_RECORDS TO PROCESS:_
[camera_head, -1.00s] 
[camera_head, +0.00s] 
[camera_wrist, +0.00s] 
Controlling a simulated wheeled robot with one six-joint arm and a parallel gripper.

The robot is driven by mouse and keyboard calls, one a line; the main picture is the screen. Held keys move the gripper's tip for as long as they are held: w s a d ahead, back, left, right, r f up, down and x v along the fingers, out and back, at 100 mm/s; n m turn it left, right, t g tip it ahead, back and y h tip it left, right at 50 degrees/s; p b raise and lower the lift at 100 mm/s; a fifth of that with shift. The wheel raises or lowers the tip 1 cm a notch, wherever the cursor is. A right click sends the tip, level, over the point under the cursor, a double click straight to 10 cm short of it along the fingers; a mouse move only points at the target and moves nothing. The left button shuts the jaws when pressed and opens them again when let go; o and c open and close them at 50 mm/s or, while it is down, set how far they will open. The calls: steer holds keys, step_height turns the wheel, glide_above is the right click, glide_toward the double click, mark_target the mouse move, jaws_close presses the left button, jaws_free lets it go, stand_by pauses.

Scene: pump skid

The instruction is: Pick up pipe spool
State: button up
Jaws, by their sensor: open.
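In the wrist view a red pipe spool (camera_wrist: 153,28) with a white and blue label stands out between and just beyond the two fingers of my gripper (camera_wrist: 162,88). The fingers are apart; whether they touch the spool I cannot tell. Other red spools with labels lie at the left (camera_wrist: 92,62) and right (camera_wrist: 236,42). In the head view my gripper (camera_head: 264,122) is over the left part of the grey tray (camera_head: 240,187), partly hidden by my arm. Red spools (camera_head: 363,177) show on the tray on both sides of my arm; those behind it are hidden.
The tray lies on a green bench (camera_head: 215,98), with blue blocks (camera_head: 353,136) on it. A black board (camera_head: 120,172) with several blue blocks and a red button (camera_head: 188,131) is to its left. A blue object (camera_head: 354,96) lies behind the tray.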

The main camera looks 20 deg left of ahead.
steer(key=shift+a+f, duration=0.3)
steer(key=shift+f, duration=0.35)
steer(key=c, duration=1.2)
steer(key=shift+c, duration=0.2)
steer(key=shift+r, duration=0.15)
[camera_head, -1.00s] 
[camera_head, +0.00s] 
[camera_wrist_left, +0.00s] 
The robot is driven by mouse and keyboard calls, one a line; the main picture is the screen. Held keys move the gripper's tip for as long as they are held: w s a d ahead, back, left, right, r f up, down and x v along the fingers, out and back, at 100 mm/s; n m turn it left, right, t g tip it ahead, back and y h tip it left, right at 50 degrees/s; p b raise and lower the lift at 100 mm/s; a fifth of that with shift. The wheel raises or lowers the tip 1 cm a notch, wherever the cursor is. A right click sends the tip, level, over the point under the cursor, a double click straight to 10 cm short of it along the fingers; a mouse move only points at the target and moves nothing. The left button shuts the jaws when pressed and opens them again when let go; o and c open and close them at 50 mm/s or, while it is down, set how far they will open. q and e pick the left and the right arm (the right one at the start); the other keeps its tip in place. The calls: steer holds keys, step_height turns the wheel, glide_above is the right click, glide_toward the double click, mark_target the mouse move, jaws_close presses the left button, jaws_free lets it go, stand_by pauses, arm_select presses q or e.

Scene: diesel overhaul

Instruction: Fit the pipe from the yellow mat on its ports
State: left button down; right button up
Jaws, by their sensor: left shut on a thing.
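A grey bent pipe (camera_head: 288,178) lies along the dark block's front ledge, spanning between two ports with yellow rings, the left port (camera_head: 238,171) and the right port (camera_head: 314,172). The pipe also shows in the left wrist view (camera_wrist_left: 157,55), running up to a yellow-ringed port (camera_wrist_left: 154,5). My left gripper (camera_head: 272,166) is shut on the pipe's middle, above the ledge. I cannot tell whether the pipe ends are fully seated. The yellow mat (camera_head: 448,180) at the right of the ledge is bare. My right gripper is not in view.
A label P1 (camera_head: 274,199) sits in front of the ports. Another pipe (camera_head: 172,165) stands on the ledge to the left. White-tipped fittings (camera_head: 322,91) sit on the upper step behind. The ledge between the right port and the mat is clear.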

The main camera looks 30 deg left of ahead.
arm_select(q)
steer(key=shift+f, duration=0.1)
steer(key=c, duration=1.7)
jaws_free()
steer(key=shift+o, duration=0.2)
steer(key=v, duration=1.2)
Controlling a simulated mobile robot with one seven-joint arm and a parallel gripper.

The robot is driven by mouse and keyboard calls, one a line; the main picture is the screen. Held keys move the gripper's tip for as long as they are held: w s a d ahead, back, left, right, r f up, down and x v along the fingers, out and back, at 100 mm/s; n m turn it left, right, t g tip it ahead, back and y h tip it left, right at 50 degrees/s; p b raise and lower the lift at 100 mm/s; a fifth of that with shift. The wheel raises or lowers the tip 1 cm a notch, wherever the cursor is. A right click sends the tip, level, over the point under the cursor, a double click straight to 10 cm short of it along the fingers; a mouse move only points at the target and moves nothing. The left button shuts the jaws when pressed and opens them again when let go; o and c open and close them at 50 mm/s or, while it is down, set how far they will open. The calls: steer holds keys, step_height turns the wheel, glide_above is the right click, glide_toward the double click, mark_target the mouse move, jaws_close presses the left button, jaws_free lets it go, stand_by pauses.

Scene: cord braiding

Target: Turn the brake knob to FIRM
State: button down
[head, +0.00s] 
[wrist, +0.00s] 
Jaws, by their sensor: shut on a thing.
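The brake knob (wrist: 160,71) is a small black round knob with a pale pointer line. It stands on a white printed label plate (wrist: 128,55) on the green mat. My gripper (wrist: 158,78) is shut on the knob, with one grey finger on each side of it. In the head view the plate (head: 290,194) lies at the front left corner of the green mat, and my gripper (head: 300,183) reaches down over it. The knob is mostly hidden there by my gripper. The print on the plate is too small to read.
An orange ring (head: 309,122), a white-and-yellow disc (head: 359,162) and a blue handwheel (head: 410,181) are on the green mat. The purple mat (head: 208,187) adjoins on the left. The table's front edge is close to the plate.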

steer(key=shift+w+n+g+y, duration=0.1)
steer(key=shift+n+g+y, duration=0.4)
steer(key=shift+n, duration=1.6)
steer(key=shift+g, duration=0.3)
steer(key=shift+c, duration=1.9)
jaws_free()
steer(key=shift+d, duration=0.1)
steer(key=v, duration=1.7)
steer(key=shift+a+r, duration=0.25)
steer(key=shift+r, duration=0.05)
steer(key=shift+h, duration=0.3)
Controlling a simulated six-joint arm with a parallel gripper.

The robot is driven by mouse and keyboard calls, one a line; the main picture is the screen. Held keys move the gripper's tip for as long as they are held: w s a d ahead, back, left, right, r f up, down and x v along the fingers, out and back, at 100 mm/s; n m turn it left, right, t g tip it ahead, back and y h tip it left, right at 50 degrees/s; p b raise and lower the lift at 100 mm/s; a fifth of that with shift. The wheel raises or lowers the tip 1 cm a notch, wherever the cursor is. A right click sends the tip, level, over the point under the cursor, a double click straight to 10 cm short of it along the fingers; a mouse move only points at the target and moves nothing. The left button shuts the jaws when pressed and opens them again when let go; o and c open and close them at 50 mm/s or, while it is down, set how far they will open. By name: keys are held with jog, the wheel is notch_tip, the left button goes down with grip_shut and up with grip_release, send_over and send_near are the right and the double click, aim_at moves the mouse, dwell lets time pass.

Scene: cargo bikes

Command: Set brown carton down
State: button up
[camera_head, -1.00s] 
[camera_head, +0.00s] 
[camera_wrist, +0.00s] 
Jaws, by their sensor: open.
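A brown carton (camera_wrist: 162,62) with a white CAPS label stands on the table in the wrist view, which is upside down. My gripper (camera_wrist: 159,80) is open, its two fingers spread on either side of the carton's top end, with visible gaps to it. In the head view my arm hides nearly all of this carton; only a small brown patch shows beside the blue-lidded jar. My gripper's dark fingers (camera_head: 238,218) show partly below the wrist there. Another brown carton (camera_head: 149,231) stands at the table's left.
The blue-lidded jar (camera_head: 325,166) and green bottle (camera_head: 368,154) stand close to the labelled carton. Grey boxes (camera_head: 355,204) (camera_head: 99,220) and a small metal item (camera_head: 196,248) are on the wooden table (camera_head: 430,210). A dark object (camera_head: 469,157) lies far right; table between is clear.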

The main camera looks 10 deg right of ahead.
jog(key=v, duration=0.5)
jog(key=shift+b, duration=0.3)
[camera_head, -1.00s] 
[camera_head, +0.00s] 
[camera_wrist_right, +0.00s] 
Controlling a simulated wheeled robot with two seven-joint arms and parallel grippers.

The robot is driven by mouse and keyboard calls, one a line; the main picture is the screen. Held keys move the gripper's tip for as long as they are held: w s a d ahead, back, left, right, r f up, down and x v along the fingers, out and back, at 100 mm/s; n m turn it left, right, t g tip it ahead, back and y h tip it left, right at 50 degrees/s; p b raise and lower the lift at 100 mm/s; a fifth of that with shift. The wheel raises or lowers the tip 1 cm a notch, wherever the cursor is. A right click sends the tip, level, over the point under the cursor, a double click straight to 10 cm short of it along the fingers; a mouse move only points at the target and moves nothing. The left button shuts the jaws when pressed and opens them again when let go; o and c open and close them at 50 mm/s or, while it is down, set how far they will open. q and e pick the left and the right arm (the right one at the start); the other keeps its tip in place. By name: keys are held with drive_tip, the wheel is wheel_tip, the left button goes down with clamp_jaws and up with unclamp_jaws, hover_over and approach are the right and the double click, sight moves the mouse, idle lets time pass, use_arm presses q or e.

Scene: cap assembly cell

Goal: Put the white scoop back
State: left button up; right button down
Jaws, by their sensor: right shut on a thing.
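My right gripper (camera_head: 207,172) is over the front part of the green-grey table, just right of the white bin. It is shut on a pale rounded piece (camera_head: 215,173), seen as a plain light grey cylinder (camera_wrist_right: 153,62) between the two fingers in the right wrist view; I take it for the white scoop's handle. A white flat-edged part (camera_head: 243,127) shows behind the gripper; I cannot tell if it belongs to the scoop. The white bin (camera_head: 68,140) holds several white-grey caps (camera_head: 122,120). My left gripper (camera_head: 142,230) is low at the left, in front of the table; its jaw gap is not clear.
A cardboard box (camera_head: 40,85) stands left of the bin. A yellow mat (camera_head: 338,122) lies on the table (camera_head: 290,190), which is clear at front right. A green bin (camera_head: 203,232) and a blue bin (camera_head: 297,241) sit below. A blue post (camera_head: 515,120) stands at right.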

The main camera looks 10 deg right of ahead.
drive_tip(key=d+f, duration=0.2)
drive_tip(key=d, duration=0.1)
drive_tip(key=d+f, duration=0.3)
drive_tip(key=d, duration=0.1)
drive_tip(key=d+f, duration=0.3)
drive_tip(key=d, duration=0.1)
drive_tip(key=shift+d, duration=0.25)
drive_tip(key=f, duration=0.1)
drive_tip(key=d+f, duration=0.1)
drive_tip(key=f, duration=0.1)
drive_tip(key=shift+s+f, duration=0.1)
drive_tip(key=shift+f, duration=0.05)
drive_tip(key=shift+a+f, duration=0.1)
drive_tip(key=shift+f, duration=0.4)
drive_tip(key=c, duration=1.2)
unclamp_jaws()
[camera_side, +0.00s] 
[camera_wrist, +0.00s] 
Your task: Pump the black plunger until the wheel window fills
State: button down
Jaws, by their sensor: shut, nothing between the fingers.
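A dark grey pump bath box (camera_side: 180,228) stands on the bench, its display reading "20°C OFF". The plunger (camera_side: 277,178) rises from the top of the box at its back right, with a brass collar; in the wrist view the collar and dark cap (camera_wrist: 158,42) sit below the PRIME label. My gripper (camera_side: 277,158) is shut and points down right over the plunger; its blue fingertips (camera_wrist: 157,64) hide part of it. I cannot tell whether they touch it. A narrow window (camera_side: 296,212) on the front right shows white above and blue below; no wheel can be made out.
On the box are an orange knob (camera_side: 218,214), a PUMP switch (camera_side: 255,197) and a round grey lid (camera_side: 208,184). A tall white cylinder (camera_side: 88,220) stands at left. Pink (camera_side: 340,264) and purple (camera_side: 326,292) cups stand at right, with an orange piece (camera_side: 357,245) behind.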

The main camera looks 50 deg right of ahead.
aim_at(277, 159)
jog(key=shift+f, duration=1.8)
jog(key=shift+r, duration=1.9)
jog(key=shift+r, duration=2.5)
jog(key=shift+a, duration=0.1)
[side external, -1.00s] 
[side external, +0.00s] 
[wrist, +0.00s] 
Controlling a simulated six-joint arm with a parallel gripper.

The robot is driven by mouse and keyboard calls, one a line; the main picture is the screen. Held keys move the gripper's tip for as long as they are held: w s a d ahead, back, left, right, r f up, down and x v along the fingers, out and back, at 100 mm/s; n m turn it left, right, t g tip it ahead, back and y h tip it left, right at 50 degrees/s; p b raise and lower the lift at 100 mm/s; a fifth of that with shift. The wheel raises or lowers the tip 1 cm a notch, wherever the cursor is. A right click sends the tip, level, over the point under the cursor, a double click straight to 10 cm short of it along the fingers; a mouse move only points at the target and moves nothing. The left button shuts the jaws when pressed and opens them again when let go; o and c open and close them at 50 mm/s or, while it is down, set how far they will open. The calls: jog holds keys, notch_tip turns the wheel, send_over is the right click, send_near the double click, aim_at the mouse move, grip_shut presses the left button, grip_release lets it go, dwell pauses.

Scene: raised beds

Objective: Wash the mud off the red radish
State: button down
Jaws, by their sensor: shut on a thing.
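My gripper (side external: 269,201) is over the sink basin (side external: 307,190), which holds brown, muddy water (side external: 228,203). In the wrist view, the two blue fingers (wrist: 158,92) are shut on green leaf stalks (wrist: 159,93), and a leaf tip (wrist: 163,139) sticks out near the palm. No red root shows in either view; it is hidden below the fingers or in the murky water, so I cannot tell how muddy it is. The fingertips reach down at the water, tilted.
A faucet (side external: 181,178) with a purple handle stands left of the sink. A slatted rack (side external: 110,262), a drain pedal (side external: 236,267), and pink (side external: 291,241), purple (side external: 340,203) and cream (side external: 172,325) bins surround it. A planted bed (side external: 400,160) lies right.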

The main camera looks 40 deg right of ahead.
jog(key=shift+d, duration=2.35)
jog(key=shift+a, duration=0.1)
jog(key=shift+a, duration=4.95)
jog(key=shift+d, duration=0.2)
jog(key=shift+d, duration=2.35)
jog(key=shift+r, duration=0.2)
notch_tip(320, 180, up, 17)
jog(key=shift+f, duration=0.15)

_PROBLEM DETAILS:_ Begin with the first line of the records and reproduce each line as is, ending with the line that holds "Controlling a simulated wheeled robot with one".

_THE ANSWER:_
[camera_head, -1.00s] 
[camera_head, +0.00s] 
[camera_wrist, +0.00s] 
Controlling a simulated wheeled robot with one six-joint arm and a parallel gripper.

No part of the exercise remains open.